The Lockheed F-117 Nighthawk was the first ever operational US Air Force stealth aircraft. It proved to be highly successful and effective, operating in a number of missions, including the US invasion of Panama and the Gulf War.
Despite its impressive record, the F-117 was put into early retirement after just under 25 years of service. The cause? It made a lot of sacrifices in exchange for stealth, eventually fading into the shadow of newer technologies and better aircraft.
The intention of the F-117 Nighthawk
The F-117 Nighthawk was designed in response to America’s urgent need for a jet fighter that could fly undetected. During the Vietnam War and the Yom Kippur War, Soviet surface-to-air missiles (SAMs) downed heavy bombers and other aircraft, as they were easily detectable on radar.
Lockheed was responsible for creating the stealth jet, which flew in 1981. Deliveries began the following year, with operational capacity reached in 1983. The F-117’s existence remained a secret until 1988, when the program became public knowledge. Even still, it was another two years before the aircraft made its first public appearance.
The F-117 was designed to reflect radar waves using angular panels and an external coating of radar-absorbent material. The angular design allowed for a reduction in the aircraft’s radar signature, with aerodynamic control provided through onboard computer units. It also boasted a small radar cross-section, and the combination made the aircraft nearly invisible to radar.
The F-117 Nighthawk had its fair share of limitations
Unfortunately, the F-117 Nighthawk had limitations that forced it into retirement relatively quickly. To begin with, its ability to carry radar equipment was replaced with the capability to emit lower emissions and increase its stealth. This hindered the F-117’s effectiveness as a fighter.
The F-117 also had what developers called a “wing failure” problem. The design sacrificed aerodynamics for a smaller radar cross-section and that sometimes forced the wing and tail sections to come apart. The aircraft also had no afterburner and a lower engine thrust, so it couldn’t make hasty escapes in the case of a dogfight.
The rise of supercomputers capable of calculating radar cross-sections while also maintaining adequate aerodynamics allowed the US Air Force to create better aircraft, lessening the need for the F-117. The development of the Lockheed Martin F-22 Raptor pretty much ended the F-117’s years in service, and even then, the F-22 has since been outshined by the Lockheed Martin F-35 Lightning II.
The aircraft wasn’t actually a fighter jet
The “F”-prefix designation of the F-117 Nighthawk is slightly misleading, as the aircraft isn’t a fighter jet. The designation is given to aircraft that are designed specifically for engaging other aircraft in battle – AKA, air-to-air combat. The F-117 didn’t fit this designation, as it was intended to engage ground targets in secrecy.

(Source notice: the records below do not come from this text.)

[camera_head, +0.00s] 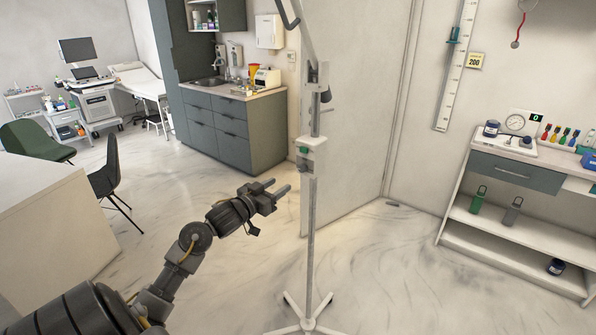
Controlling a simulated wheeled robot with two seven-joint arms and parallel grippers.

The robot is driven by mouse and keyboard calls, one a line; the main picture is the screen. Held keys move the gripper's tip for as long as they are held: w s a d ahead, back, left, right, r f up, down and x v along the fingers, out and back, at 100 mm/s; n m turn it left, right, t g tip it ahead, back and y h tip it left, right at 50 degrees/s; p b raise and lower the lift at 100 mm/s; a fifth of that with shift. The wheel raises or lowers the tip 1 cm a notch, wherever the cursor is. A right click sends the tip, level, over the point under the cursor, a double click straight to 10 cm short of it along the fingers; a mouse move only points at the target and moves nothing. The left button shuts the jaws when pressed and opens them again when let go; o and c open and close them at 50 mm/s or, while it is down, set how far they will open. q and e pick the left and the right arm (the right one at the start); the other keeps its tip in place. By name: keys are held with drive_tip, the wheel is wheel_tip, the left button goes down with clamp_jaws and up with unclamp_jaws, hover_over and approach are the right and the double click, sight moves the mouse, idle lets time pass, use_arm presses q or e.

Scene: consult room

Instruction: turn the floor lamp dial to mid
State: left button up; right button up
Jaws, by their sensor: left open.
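The floor lamp is a pale pole (311,230) on a spread-legged base, standing upright in the middle of the head view. A white control box (314,158) is fixed on the pole about halfway up. A small dark greenish part, which looks like the dial (303,150), shows on the left face of the box; its setting is too small to read. My left gripper (281,188) is open and empty, left of the pole and a little lower in the picture than the box. It appears apart from the lamp. My right gripper is not in view.
A pale counter (50,215) stands at the left, with a dark chair (106,178) beside it. Grey cabinets (222,128) with a sink are behind. A shelf unit (515,225) stands at the right. The floor right of the lamp is clear.

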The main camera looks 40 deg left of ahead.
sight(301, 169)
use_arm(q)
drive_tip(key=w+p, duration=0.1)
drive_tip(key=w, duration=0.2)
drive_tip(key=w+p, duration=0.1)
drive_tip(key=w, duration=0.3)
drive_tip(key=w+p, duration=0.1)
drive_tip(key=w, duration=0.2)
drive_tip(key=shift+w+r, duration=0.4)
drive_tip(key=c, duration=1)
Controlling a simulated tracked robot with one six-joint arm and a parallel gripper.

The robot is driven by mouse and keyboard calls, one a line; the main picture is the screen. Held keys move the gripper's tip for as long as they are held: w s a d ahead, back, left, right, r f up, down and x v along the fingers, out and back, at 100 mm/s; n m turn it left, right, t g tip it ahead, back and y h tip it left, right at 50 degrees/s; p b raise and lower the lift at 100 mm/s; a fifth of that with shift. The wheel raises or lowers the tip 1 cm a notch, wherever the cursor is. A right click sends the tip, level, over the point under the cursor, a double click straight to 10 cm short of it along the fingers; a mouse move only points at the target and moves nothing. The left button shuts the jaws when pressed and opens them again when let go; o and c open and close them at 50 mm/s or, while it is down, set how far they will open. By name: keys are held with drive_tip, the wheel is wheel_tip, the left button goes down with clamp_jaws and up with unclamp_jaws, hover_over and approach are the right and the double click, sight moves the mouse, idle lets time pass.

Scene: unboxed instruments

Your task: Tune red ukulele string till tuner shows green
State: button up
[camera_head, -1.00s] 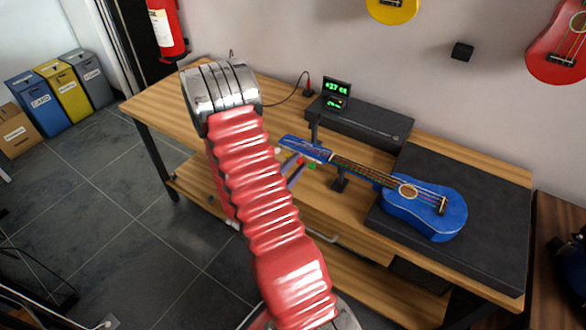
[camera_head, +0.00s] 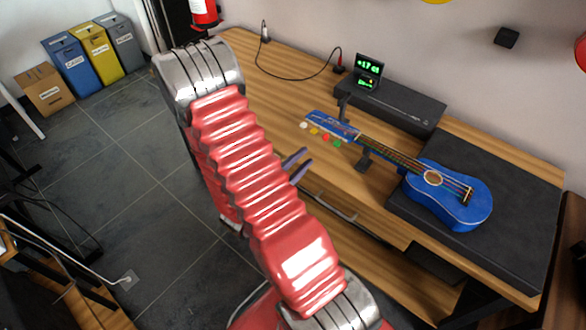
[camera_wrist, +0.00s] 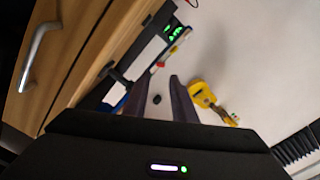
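The blue ukulele (camera_head: 457,195) lies with its body on a dark grey pad and its neck pointing left over the bench. White, yellow, red (camera_head: 325,136) and green pegs line the near side of its headstock. The tuner screen (camera_head: 368,71) shows green digits, too small to read surely; it also shows in the wrist view (camera_wrist: 173,33). My gripper (camera_head: 304,158) is open and empty, in front of and left of the pegs, apart from them.
A black box (camera_head: 398,100) stands at the bench's back beneath the screen. A post (camera_head: 363,161) supports the neck. A drawer handle (camera_head: 330,207) juts from the bench front. The bench's left end is largely clear. A yellow ukulele (camera_wrist: 203,96) hangs on the wall.

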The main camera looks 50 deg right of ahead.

The F-117 didn’t carry any guns and only offered a payload of two 2,000-pound bombs. Its lack of radar also meant it couldn’t support radar-guided weapons. The only ones it could facilitate were infrared-guided or heat-seeking missiles, but the only way they could be fired was if the pilot spotted enemy aircraft with his or her own eyes.
Ultimately, the F-117 was not equipped for success if it found itself in a dogfight. Gen. Robert J. Dixon, who served at Tactical Air Command, explained the reason for the “F” designation was to entice the highest skilled and most capable pilots to join the new stealth program. A new attack aircraft just doesn’t have the same appeal as a new stealth fighter.
Loss during the Kosovo War
The issue with trying to make the F-117 Nighthawk a weapons-capable fighter was that the pilot would have to open the weapons bay door to fire the internal payload. Unfortunately, once its doors were open, the aircraft’s stealth was entirely compromised. That’s exactly what happened during the March-June 1999 NATO bombing of Yugoslavia.
When Lt. Col. Darrell Patrick “Dale” Zelko was piloting his F-117A during the Kosovo War, he opened his weapons bay door and exposed his position to an enemy commander who had secured a lock on his aircraft. Two surface-to-air missiles were fired from a Mikoyan MiG-29, striking the F-117 and forcing Zelko to eject. There was little else he could do.
The F-117 Nighthawk enters retirement
While the last F-117 Nighthawk was delivered in 1990, the aircraft still saw action during the Gulf War. During Operation Desert Storm, F-117s were credited with having flown approximately 1,300 sorties and hitting 1,600 high-value targets in Iraq. The aircraft was also flown during the breakup of Yugoslavia, where the aforementioned F-117 was downed, and in the early stages of the wars in Iraq and Afghanistan.
By 2008, all F-117s were completely retired after just under 25 years in service. Following their retirement, Operation Nighthawk Landing was successfully implemented to permanently install an F-117 Nighthawk for public display at the Ronald Reagan Library in Simi Valley, California.